Written problem :: In this exercise, print only the lines of the records below from the one with "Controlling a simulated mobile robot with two" through the one with "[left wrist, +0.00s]", inclusive. Pictures are not part of the copy.

>> start Data rows

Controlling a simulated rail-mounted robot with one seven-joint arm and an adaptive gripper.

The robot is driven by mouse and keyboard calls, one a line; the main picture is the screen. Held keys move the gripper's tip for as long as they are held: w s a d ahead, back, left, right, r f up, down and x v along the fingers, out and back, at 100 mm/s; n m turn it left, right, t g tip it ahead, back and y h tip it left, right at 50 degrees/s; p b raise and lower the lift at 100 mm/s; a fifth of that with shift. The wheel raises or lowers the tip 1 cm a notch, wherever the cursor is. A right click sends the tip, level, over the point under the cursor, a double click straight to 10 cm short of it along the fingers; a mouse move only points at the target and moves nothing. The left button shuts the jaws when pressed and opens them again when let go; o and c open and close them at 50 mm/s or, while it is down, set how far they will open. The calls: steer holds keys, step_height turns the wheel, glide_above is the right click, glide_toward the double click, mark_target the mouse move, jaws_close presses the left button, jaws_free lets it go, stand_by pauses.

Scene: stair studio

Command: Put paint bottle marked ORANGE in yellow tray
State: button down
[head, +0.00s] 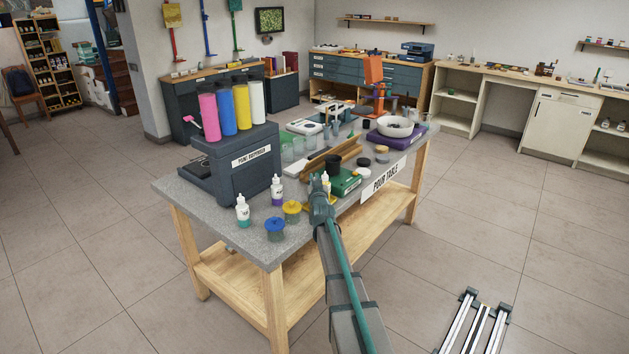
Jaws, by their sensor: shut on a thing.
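My gripper (320,201) is over the front edge of the grey pour table (250,235), seen from behind. It is shut on a small white bottle with a yellowish lower part (326,181), whose top shows just beyond the fingers. The contact and any lettering are too small to make out. Two similar white bottles stand upright to the left, one with a teal base (242,212) and one with a purple base (277,190). I cannot make out a yellow tray.
A purple stand (393,140) carries a white bowl (395,125).

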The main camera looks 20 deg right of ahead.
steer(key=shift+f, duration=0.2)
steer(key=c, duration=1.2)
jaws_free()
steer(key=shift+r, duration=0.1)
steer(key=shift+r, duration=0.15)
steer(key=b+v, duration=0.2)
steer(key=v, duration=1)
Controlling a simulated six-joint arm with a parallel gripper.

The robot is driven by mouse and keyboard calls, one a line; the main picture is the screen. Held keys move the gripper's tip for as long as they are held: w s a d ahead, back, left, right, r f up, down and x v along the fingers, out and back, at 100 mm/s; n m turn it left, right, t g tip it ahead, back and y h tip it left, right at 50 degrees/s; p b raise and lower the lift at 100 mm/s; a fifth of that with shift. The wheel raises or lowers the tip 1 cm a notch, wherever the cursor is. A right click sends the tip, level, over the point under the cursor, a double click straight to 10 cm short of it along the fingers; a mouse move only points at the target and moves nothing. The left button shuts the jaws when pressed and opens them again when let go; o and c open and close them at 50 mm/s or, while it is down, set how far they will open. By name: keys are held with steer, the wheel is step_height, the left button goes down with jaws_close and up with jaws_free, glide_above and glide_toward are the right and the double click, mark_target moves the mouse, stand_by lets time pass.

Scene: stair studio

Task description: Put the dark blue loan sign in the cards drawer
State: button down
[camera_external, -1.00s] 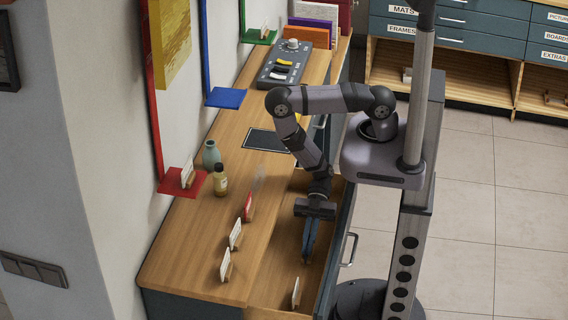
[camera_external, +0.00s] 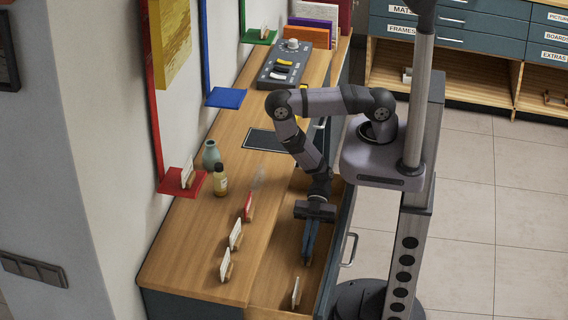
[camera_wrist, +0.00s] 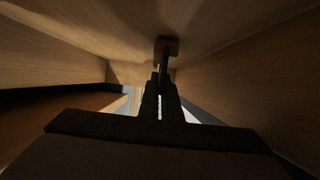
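The open drawer (camera_external: 273,291) is pulled out from the right side of the counter; no label on its front can be read. My gripper (camera_external: 310,262) points down inside it. Its fingers show a narrow gap between them, so it is slightly open. In the wrist view a dark sign on a small wooden foot (camera_wrist: 166,42) stands by the fingertips (camera_wrist: 161,82), its dark plate in line with the gap. It looks like the dark blue sign, though its colour and writing cannot be read. In the external view it cannot be told apart from the fingers.
A white sign (camera_external: 296,291) stands in the drawer, nearer the camera. On the counter (camera_external: 190,262) stand two white signs (camera_external: 225,265) (camera_external: 235,235), a red sign (camera_external: 248,206), a yellow bottle (camera_external: 220,182) and a vase (camera_external: 211,155). Drawer walls flank my gripper.

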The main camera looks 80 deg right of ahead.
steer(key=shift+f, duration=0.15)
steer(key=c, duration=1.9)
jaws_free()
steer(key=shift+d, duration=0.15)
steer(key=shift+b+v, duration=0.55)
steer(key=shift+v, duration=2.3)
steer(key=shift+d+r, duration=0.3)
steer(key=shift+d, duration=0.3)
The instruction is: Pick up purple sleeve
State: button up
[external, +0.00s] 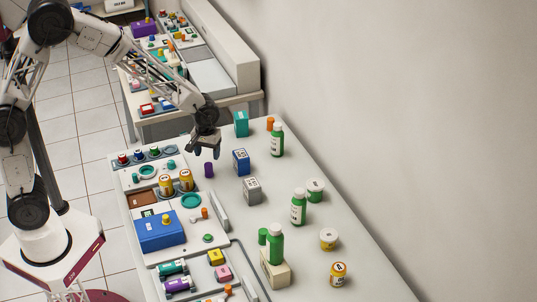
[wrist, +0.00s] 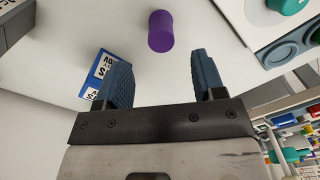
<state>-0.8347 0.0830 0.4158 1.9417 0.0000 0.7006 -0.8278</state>
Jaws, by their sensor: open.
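The purple sleeve (external: 209,170) is a small purple cylinder standing on the white table, left of a blue box (external: 241,162). In the wrist view the purple sleeve (wrist: 161,31) is at the top, beyond my fingertips and roughly midway between them. My gripper (external: 205,152) is above the table, a little behind the sleeve in the external view. In the wrist view my gripper (wrist: 160,75) has its two dark blue fingers wide apart, with nothing between them. The blue box (wrist: 105,74) shows close to the left finger.
A grey box (external: 252,190) and green bottles (external: 277,140) stand to the right. A teal box (external: 241,123) stands behind. At left is a white tray with yellow jars (external: 186,181), a teal ring and a blue case (external: 161,232).

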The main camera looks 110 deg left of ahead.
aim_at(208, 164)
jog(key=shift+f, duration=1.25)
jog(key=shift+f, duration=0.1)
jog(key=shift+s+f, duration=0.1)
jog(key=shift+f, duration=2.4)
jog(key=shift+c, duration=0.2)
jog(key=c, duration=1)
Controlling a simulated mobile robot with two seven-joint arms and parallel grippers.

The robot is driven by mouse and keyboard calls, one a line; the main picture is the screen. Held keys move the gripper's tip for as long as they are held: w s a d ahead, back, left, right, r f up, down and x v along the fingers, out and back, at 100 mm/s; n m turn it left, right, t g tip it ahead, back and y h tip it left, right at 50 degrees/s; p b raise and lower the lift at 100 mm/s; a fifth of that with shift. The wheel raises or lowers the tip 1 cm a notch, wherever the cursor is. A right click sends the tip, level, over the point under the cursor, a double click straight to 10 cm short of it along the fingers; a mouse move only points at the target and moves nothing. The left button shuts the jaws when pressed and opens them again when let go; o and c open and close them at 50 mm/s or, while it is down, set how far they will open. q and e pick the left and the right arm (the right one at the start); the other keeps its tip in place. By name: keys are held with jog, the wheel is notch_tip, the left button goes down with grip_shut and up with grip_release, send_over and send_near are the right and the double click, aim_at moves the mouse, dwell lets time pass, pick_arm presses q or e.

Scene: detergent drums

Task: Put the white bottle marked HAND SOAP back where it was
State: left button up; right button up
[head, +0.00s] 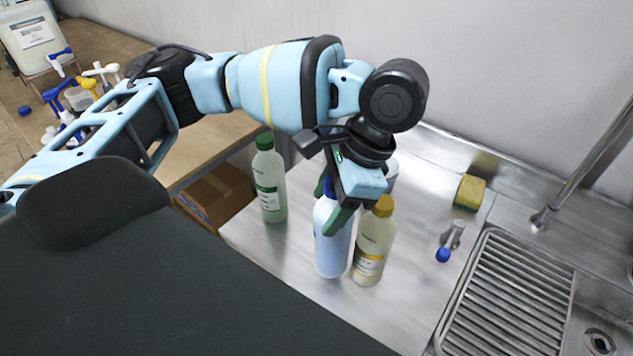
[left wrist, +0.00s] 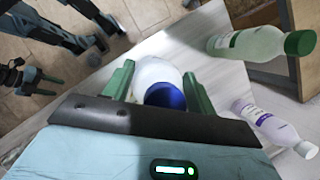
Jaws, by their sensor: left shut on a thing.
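My left gripper (head: 331,203) is shut around the upper part of a white, faintly bluish bottle (head: 333,245) with a blue cap. The bottle is nearly upright over the steel counter; I cannot tell whether its base touches. Its label is not readable. In the left wrist view the white bottle (left wrist: 154,72) sits between the green fingers, blue cap towards the camera. A yellow-capped bottle (head: 373,250) of pale yellow liquid stands close to its right. A white-capped bottle with a purple label (left wrist: 262,122) shows in the left wrist view; the gripper mostly hides it in the head view.
A green-capped green bottle (head: 268,180) stands at the counter's left edge. A cardboard box (head: 217,195) is below the wooden table. The front counter is fairly clear.

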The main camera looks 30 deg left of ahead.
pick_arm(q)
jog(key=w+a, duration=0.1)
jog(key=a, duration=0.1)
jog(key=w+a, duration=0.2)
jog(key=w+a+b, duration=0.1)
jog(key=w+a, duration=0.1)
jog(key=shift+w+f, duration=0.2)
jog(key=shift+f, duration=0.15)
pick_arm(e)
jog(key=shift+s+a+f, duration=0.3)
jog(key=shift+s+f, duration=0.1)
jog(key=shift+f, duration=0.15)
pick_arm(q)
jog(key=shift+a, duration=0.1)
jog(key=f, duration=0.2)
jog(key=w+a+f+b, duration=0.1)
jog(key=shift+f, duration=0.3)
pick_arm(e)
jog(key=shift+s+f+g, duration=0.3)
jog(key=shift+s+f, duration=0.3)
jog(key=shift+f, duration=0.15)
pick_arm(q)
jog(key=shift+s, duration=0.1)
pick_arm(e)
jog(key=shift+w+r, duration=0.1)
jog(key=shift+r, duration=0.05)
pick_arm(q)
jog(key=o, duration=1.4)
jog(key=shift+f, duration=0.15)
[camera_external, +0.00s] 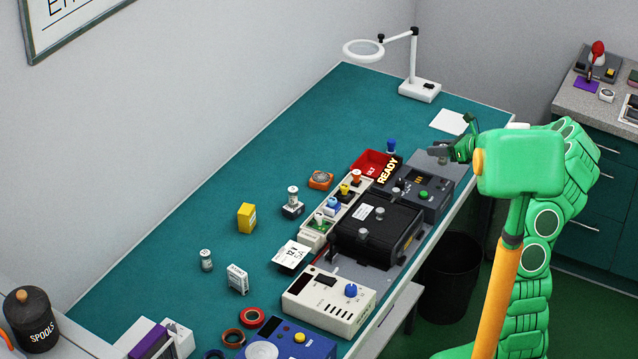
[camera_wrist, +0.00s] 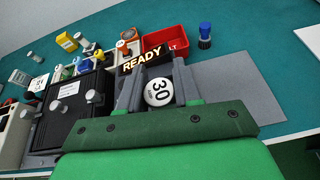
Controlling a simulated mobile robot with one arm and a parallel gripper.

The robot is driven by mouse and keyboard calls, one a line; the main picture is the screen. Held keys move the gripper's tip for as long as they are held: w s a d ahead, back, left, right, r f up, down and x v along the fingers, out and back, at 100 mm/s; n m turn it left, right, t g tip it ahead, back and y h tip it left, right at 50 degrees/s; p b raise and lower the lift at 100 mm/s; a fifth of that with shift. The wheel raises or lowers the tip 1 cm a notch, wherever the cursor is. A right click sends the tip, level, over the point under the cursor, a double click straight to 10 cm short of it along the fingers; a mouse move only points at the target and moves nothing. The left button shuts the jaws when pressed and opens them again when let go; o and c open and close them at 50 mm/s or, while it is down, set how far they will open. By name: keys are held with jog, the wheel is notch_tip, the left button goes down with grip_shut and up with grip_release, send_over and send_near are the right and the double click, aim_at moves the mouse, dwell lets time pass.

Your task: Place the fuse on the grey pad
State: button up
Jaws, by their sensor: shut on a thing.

>> end Data rows

Result of the exercise ::
Controlling a simulated mobile robot with two seven-joint arms and parallel grippers.

The robot is driven by mouse and keyboard calls, one a line; the main picture is the screen. Held keys move the gripper's tip for as long as they are held: w s a d ahead, back, left, right, r f up, down and x v along the fingers, out and back, at 100 mm/s; n m turn it left, right, t g tip it ahead, back and y h tip it left, right at 50 degrees/s; p b raise and lower the lift at 100 mm/s; a fifth of that with shift. The wheel raises or lowers the tip 1 cm a notch, wherever the cursor is. A right click sends the tip, level, over the point under the cursor, a double click straight to 10 cm short of it along the fingers; a mouse move only points at the target and moves nothing. The left button shuts the jaws when pressed and opens them again when let go; o and c open and close them at 50 mm/s or, while it is down, set how far they will open. q and e pick the left and the right arm (the right one at the start); the other keeps its tip in place. By name: keys are held with jog, the wheel is notch_tip, the left button goes down with grip_shut and up with grip_release, send_over and send_near are the right and the double click, aim_at moves the mouse, dwell lets time pass, pick_arm presses q or e.

Scene: detergent drums

Task: Put the white bottle marked HAND SOAP back where it was
State: left button up; right button up
[head, +0.00s] 
[left wrist, +0.00s] 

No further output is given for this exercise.